Bunlar tarihte kalmadı. Bugün bir taraftan müstakilen ABD, Fransa ve İngiltere gibi ülkelerin, diğer taraftan NATO ve UNPROFOR gibi uluslararası şeytanî güçlerin İslâm beldelerini nasıl tarumar ettiklerini hâlâ görüyor ve seyrediyoruz. (UMPROFOR'un Bosna'da Sırp canilerinin işlediği katliamlara nasıl çanak tuttuğunu hatırlayalım, özellikle Srebrenica jenosidini düşünelim!) Kısacası anlatmak istediğimiz o ki, karşımızda küresel katiller topluluğu var ve biz İslâm ümmeti 57 ulus devlete bölünmüş vaziyette darmadağınık durumdayız. İslâm Birliği'ni kurumsal anlamda tesis etmemiş olduğumuzdan dolayıdır ki, şamar oğlanına dönmüş vaziyetteyiz. Gelen vuruyor, giden vuruyor. Büyük şeytan ABD'nin Afganistan ve Irak'ı nasıl tarumar ettiğini gördük. Yine Fransa, İngiltere ve ABD'nin NATO ile birlikte Libya'yı da bombaladığına tanık olduk. (Üstelik NATO uçakları İzmir'den kalkıp Libya'yı bombaladı. Irak'ı bombalayan uçaklar da İncirlik'tan kalkmıştı.) Kurumsal olarak ümmet genelinde, "İslâm Savunma Gücü"müz olsaydı böyle mi olurduk? Ne kadar acıdır ki, İslâm coğrafyalarında vuku bulan çatışmaları ve bu kaos ortamını organize eden, terör gruplarına silah ve mühimmat veren ABD öbür taraftan petrolümüzü çalıyor. Zaten asıl maksadı da o.. Müslümanları birbirine kırdırmak ve böylesi bir kaos ortamında petrolü vantuzlamak..
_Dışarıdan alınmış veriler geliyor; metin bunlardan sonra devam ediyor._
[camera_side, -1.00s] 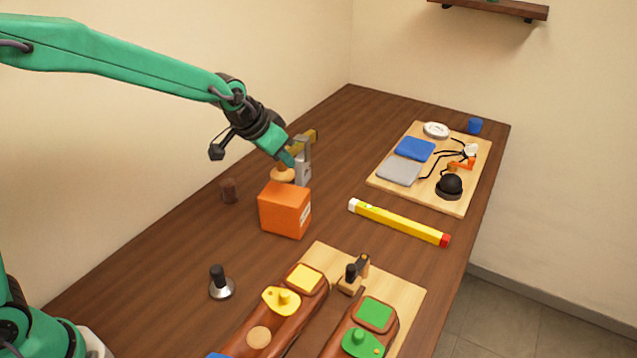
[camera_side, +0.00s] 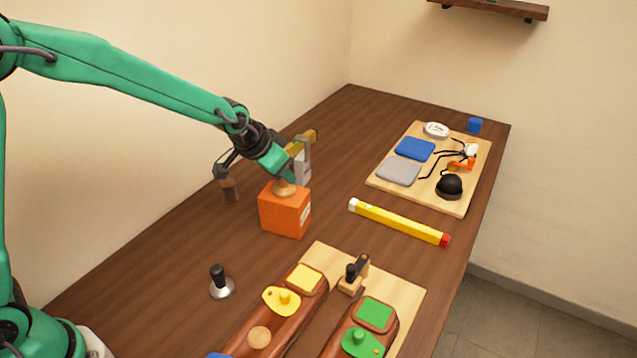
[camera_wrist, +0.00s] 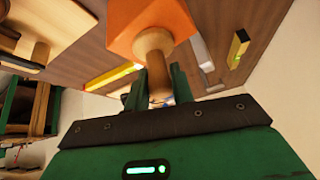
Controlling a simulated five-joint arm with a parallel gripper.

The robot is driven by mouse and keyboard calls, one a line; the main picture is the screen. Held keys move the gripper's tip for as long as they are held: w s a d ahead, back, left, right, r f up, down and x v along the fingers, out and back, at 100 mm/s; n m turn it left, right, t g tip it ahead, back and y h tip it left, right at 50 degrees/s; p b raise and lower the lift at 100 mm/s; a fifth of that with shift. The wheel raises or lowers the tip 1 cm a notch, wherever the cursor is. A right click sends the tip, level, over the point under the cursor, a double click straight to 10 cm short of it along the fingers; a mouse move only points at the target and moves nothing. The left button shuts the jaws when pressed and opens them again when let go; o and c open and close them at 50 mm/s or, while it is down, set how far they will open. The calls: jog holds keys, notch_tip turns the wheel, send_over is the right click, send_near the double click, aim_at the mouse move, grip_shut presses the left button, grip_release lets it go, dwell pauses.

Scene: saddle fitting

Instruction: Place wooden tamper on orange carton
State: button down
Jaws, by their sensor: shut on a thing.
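The orange carton (camera_side: 285,211) stands on the brown table in the middle of the side view; it also shows at the top of the wrist view (camera_wrist: 125,30). The wooden tamper (camera_side: 284,188) is upright at the carton's top face, its wide base down. In the wrist view the tamper (camera_wrist: 153,42) appears against the carton, and I cannot tell whether it fully rests there. My gripper (camera_wrist: 158,88) is shut on the tamper's handle end, directly above the carton. The fingertips are partly hidden in the side view.
A grey and yellow clamp-like tool (camera_side: 303,158) stands close behind the carton. A metal tamper with black handle (camera_side: 221,283) stands in front. A yellow bar (camera_side: 399,222) lies to the right, with a cluttered board (camera_side: 385,183) beyond.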

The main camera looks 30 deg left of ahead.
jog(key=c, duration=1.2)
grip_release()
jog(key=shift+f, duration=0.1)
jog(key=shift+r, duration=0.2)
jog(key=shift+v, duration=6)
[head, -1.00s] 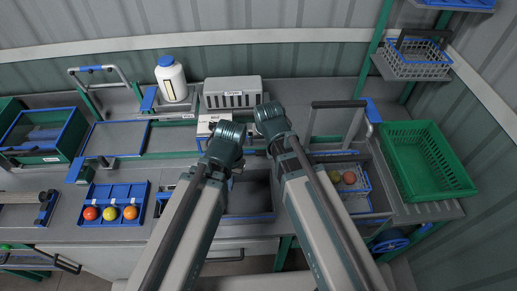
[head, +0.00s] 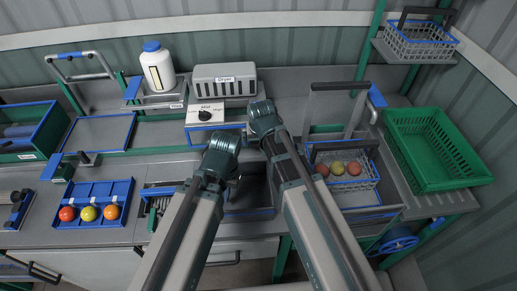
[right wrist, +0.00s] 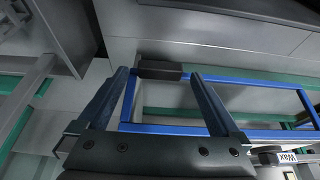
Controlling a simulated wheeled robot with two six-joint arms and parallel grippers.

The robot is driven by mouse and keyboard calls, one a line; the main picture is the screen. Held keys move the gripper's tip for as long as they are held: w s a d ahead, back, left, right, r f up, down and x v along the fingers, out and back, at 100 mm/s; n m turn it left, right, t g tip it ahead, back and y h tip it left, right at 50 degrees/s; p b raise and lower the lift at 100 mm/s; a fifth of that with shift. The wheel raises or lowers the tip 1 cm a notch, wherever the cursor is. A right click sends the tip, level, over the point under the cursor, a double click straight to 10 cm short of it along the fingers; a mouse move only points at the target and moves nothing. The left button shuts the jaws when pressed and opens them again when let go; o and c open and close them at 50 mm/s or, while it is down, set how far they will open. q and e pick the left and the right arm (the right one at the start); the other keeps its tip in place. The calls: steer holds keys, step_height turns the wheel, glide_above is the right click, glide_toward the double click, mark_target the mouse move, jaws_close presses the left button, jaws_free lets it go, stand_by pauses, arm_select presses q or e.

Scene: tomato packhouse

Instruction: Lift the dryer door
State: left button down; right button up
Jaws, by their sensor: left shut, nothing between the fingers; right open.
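A grey slotted box labelled Dryer (head: 225,80) stands at the back centre, above a white panel with a black knob (head: 205,114). Below it is a dark blue-edged opening (head: 250,212), partly hidden by my arms. I cannot tell which part is the dryer door. My left gripper (head: 233,182) is shut and empty, low in front of the panel, its fingers mostly hidden. My right gripper (right wrist: 158,75) is open in the right wrist view. A dark block (right wrist: 162,66) on a blue frame (right wrist: 225,130) shows just beyond and between its fingertips; contact is unclear.
A blue tray (head: 96,190) holds tomatoes at the left. A wire basket (head: 362,183) with tomatoes sits right of my arms, below a tall handle frame (head: 340,86). A green crate (head: 435,150) stands at the right, a white bottle (head: 157,68) at the back left.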

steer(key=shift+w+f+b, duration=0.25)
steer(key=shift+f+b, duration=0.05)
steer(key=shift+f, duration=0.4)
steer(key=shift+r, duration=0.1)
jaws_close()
Allah Teâlâ biz İslâm ümmetinin yaşamış olduğu coğrafyalara yeraltı-yerüstü kaynakları olarak o kadar zenginlikler, o kadar çok nimetler vermiş; fakat biz bunalara gereği gibi sahip çıkmadığımız ve kendimiz işletmediğimiz için ekonomik krizlerle boğuşuyoruz.
Müslümanların yaşadığı coğrafyalara bakın, genel anlamda yoksulluk, sefalet, geri kalmışlık ve ekonomik darboğaz içerisindeler. Bu bir paradoks, bu bir çelişki değil mi? Böyle mi olmalıydık?
Sömürgecilerin tasallutuna maruz kaldığımızdan ve müstevlilerle işbirliği içerisinde olan yöneticilerden dolayı bu zillete düçar olmuşuz. Başta Suudi Arabistan olamak üzere Arap ülkelerinin başlarındaki yöneticilerin büyük şeytan ABD'ye nasıl zillet içerisinde piyonluk ve uşaklık yaptıklarını görüyoruz.
Saraylarındaki tuvalet krozetleri som altından olan bu aşağılık yöneticilerin nasıl ultra lüks, ultra israf içerisinde müstekreh bir hayat yaşadıkları herkesin malûmu. Ümmetin ortak değeri olan petrol gelirlerini kendi şahsî emelleri uğruna nasıl çar-çur ediyorlar? Bu durumda ümmet genelinde ekonomik refah, toplumsal huzur ve insicamın olması mümkün mü? Bugün İslâm coğrafyalarında bir tek fakir, bir tek yoksul, bir tek ihtiyaç sahibi insan olmamalıydı...
Sayın okuyucumuz bütün mesele nedir bilmiyor musunuz? Allah Resulü'nün ilâhî yasalar muvacehesinde Medine'de tesis etmiş olduğu ve adına "Asr-ı Saadet" (Mutluluk Asrı) dediğimiz o müesses düzenin bir benzerini ümmet coğrafyasının tamamına egemen kılmadıkça, bir taraftan emperyal güçlerin tasallut ve saldırılarına maruz kalmaya devam edeceğiz, diğer taraftan ekonomik sıkıntılar ve beraberinde gelen sosyal mahrumiyetlerimiz devam edecektir.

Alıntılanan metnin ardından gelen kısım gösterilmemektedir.